** START Given data **

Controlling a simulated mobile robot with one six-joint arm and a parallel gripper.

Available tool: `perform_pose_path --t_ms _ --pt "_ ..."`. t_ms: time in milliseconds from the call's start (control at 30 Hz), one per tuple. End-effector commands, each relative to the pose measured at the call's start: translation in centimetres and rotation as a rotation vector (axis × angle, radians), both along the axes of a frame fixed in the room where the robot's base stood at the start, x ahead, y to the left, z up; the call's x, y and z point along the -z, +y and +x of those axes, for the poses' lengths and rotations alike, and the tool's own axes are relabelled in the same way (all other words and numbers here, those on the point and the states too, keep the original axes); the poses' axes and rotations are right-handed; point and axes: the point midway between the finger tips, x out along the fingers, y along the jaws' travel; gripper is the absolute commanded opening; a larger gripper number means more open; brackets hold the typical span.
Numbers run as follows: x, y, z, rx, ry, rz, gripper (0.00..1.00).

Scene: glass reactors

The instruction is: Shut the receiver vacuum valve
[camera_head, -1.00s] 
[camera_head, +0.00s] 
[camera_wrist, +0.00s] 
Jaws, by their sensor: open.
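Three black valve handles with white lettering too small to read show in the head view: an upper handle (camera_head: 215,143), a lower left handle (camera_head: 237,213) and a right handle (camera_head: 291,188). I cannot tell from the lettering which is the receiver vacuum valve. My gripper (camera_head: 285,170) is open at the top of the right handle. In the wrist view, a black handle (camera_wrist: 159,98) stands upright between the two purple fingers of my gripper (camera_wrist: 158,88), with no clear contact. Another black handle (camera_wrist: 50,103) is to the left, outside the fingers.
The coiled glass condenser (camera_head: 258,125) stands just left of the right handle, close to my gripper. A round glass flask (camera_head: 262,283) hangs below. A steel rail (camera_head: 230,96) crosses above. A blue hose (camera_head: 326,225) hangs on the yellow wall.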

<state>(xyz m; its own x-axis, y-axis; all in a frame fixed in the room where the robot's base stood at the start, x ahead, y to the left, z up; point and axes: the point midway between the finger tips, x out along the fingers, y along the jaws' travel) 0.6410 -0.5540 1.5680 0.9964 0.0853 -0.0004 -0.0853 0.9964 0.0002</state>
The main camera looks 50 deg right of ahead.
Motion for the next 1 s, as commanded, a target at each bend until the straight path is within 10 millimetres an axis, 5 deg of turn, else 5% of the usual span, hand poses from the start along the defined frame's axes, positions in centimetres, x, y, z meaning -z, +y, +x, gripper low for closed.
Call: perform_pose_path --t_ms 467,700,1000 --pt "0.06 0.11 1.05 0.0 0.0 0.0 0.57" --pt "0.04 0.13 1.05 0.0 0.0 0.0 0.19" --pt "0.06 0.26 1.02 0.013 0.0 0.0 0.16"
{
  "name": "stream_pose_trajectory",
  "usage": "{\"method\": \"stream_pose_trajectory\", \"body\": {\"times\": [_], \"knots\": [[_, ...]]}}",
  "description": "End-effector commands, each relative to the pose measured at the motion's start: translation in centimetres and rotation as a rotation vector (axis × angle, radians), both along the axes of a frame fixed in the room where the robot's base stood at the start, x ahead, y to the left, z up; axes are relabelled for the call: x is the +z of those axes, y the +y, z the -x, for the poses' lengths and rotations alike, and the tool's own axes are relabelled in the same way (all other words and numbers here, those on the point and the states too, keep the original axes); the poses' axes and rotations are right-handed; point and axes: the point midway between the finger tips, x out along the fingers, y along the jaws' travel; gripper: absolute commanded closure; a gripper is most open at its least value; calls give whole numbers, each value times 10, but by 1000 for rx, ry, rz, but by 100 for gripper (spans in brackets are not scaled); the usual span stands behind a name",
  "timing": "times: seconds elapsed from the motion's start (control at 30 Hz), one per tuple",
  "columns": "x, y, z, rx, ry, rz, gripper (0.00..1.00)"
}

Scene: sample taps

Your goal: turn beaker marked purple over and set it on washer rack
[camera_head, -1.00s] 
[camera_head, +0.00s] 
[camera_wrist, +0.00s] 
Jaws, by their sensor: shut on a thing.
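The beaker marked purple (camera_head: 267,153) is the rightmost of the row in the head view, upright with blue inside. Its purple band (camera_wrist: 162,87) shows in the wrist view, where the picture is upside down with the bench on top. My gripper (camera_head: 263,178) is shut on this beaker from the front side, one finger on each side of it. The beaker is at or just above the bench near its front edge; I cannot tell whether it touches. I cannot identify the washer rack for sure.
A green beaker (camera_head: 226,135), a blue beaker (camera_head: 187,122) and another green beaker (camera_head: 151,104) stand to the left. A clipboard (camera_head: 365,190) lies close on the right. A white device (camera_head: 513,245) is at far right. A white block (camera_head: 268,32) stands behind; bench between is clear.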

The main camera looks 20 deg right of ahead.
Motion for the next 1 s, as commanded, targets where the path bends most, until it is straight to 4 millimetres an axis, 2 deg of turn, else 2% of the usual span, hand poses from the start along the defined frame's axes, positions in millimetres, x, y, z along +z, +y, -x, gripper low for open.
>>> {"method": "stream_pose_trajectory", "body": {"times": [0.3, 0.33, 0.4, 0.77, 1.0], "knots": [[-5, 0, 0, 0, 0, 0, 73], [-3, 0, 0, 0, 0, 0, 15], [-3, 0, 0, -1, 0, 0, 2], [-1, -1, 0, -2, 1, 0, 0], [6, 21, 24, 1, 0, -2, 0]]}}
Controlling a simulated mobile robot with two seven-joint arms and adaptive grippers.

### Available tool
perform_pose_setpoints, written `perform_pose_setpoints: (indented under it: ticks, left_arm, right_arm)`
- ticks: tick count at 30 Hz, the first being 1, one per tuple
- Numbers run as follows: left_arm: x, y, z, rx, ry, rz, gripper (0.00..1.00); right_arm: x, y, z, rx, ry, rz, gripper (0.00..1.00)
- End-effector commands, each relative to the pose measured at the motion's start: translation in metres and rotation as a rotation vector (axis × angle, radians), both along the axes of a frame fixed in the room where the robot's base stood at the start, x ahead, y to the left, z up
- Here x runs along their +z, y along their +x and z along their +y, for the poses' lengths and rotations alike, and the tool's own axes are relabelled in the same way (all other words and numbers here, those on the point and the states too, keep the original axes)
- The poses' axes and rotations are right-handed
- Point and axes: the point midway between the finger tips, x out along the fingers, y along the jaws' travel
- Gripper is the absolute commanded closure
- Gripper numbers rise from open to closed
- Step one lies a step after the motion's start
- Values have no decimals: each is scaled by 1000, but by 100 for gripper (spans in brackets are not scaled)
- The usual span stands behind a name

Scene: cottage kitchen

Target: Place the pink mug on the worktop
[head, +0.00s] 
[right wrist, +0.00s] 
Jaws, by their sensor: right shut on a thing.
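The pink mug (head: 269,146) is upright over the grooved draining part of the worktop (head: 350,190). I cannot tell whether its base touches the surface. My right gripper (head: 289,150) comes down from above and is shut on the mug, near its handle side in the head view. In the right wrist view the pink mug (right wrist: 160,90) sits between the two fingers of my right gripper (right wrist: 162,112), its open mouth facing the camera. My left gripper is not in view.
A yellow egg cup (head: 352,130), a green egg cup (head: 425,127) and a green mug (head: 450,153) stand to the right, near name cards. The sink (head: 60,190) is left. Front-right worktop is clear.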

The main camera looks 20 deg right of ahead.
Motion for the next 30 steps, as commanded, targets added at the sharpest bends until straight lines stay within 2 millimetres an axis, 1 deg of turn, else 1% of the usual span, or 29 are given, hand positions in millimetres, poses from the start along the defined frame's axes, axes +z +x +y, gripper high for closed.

** END Given data **

Extract all lines as given.

▶ Written response
Controlling a simulated mobile robot with one six-joint arm and a parallel gripper.

Available tool: `perform_pose_path --t_ms _ --pt "_ ..."`. t_ms: time in milliseconds from the call's start (control at 30 Hz), one per tuple. End-effector commands, each relative to the pose measured at the call's start: translation in centimetres and rotation as a rotation vector (axis × angle, radians), both along the axes of a frame fixed in the room where the robot's base stood at the start, x ahead, y to the left, z up; the call's x, y and z point along the -z, +y and +x of those axes, for the poses' lengths and rotations alike, and the tool's own axes are relabelled in the same way (all other words and numbers here, those on the point and the states too, keep the original axes); the poses' axes and rotations are right-handed; point and axes: the point midway between the finger tips, x out along the fingers, y along the jaws' travel; gripper is the absolute commanded opening; a larger gripper number means more open; brackets hold the typical span.
Numbers run as follows: x, y, z, rx, ry, rz, gripper (0.00..1.00).

Scene: glass reactors

The instruction is: Shut the receiver vacuum valve
[camera_head, -1.00s] 
[camera_head, +0.00s] 
[camera_wrist, +0.00s] 
Jaws, by their sensor: open.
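Three black valve handles with white lettering too small to read show in the head view: an upper handle (camera_head: 215,143), a lower left handle (camera_head: 237,213) and a right handle (camera_head: 291,188). I cannot tell from the lettering which is the receiver vacuum valve. My gripper (camera_head: 285,170) is open at the top of the right handle. In the wrist view, a black handle (camera_wrist: 159,98) stands upright between the two purple fingers of my gripper (camera_wrist: 158,88), with no clear contact. Another black handle (camera_wrist: 50,103) is to the left, outside the fingers.
The coiled glass condenser (camera_head: 258,125) stands just left of the right handle, close to my gripper. A round glass flask (camera_head: 262,283) hangs below. A steel rail (camera_head: 230,96) crosses above. A blue hose (camera_head: 326,225) hangs on the yellow wall.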

<state>(xyz m; its own x-axis, y-axis; all in a frame fixed in the room where the robot's base stood at the start, x ahead, y to the left, z up; point and axes: the point midway between the finger tips, x out along the fingers, y along the jaws' travel) 0.6410 -0.5540 1.5680 0.9964 0.0853 -0.0004 -0.0853 0.9964 0.0002</state>
The main camera looks 50 deg right of ahead.
Motion for the next 1 s, as commanded, a target at each bend until the straight path is within 10 millimetres an axis, 5 deg of turn, else 5% of the usual span, hand poses from the start along the defined frame's axes, positions in centimetres, x, y, z meaning -z, +y, +x, gripper low for closed.
Call: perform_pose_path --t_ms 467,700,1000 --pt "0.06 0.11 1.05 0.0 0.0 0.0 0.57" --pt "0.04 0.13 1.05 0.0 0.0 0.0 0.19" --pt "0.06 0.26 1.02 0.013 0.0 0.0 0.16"
{
  "name": "stream_pose_trajectory",
  "usage": "{\"method\": \"stream_pose_trajectory\", \"body\": {\"times\": [_], \"knots\": [[_, ...]]}}",
  "description": "End-effector commands, each relative to the pose measured at the motion's start: translation in centimetres and rotation as a rotation vector (axis × angle, radians), both along the axes of a frame fixed in the room where the robot's base stood at the start, x ahead, y to the left, z up; axes are relabelled for the call: x is the +z of those axes, y the +y, z the -x, for the poses' lengths and rotations alike, and the tool's own axes are relabelled in the same way (all other words and numbers here, those on the point and the states too, keep the original axes); the poses' axes and rotations are right-handed; point and axes: the point midway between the finger tips, x out along the fingers, y along the jaws' travel; gripper: absolute commanded closure; a gripper is most open at its least value; calls give whole numbers, each value times 10, but by 1000 for rx, ry, rz, but by 100 for gripper (spans in brackets are not scaled); the usual span stands behind a name",
  "timing": "times: seconds elapsed from the motion's start (control at 30 Hz), one per tuple",
  "columns": "x, y, z, rx, ry, rz, gripper (0.00..1.00)"
}

Scene: sample taps

Your goal: turn beaker marked purple over and set it on washer rack
[camera_head, -1.00s] 
[camera_head, +0.00s] 
[camera_wrist, +0.00s] 
Jaws, by their sensor: shut on a thing.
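The beaker marked purple (camera_head: 267,153) is the rightmost of the row in the head view, upright with blue inside. Its purple band (camera_wrist: 162,87) shows in the wrist view, where the picture is upside down with the bench on top. My gripper (camera_head: 263,178) is shut on this beaker from the front side, one finger on each side of it. The beaker is at or just above the bench near its front edge; I cannot tell whether it touches. I cannot identify the washer rack for sure.
A green beaker (camera_head: 226,135), a blue beaker (camera_head: 187,122) and another green beaker (camera_head: 151,104) stand to the left. A clipboard (camera_head: 365,190) lies close on the right. A white device (camera_head: 513,245) is at far right. A white block (camera_head: 268,32) stands behind; bench between is clear.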

The main camera looks 20 deg right of ahead.
Motion for the next 1 s, as commanded, targets where the path bends most, until it is straight to 4 millimetres an axis, 2 deg of turn, else 2% of the usual span, hand poses from the start along the defined frame's axes, positions in millimetres, x, y, z along +z, +y, -x, gripper low for open.
>>> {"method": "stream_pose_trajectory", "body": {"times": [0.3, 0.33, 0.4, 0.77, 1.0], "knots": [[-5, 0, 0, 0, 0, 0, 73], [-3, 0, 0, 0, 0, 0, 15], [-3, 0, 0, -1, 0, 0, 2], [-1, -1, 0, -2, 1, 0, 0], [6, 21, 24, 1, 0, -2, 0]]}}
Controlling a simulated mobile robot with two seven-joint arms and adaptive grippers.

### Available tool
perform_pose_setpoints, written `perform_pose_setpoints: (indented under it: ticks, left_arm, right_arm)`
- ticks: tick count at 30 Hz, the first being 1, one per tuple
- Numbers run as follows: left_arm: x, y, z, rx, ry, rz, gripper (0.00..1.00); right_arm: x, y, z, rx, ry, rz, gripper (0.00..1.00)
- End-effector commands, each relative to the pose measured at the motion's start: translation in metres and rotation as a rotation vector (axis × angle, radians), both along the axes of a frame fixed in the room where the robot's base stood at the start, x ahead, y to the left, z up
- Here x runs along their +z, y along their +x and z along their +y, for the poses' lengths and rotations alike, and the tool's own axes are relabelled in the same way (all other words and numbers here, those on the point and the states too, keep the original axes)
- The poses' axes and rotations are right-handed
- Point and axes: the point midway between the finger tips, x out along the fingers, y along the jaws' travel
- Gripper is the absolute commanded closure
- Gripper numbers rise from open to closed
- Step one lies a step after the motion's start
- Values have no decimals: each is scaled by 1000, but by 100 for gripper (spans in brackets are not scaled)
- The usual span stands behind a name

Scene: cottage kitchen

Target: Place the pink mug on the worktop
[head, +0.00s] 
[right wrist, +0.00s] 
Jaws, by their sensor: right shut on a thing.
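The pink mug (head: 269,146) is upright over the grooved draining part of the worktop (head: 350,190). I cannot tell whether its base touches the surface. My right gripper (head: 289,150) comes down from above and is shut on the mug, near its handle side in the head view. In the right wrist view the pink mug (right wrist: 160,90) sits between the two fingers of my right gripper (right wrist: 162,112), its open mouth facing the camera. My left gripper is not in view.
A yellow egg cup (head: 352,130), a green egg cup (head: 425,127) and a green mug (head: 450,153) stand to the right, near name cards. The sink (head: 60,190) is left. Front-right worktop is clear.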

The main camera looks 20 deg right of ahead.
Motion for the next 30 steps, as commanded, targets added at the sharpest bends until straight lines stay within 2 millimetres an axis, 1 deg of turn, else 1% of the usual span, or 29 are given, hand positions in millimetres, poses from the start along the defined frame's axes, axes +z +x +y, gripper high for closed.

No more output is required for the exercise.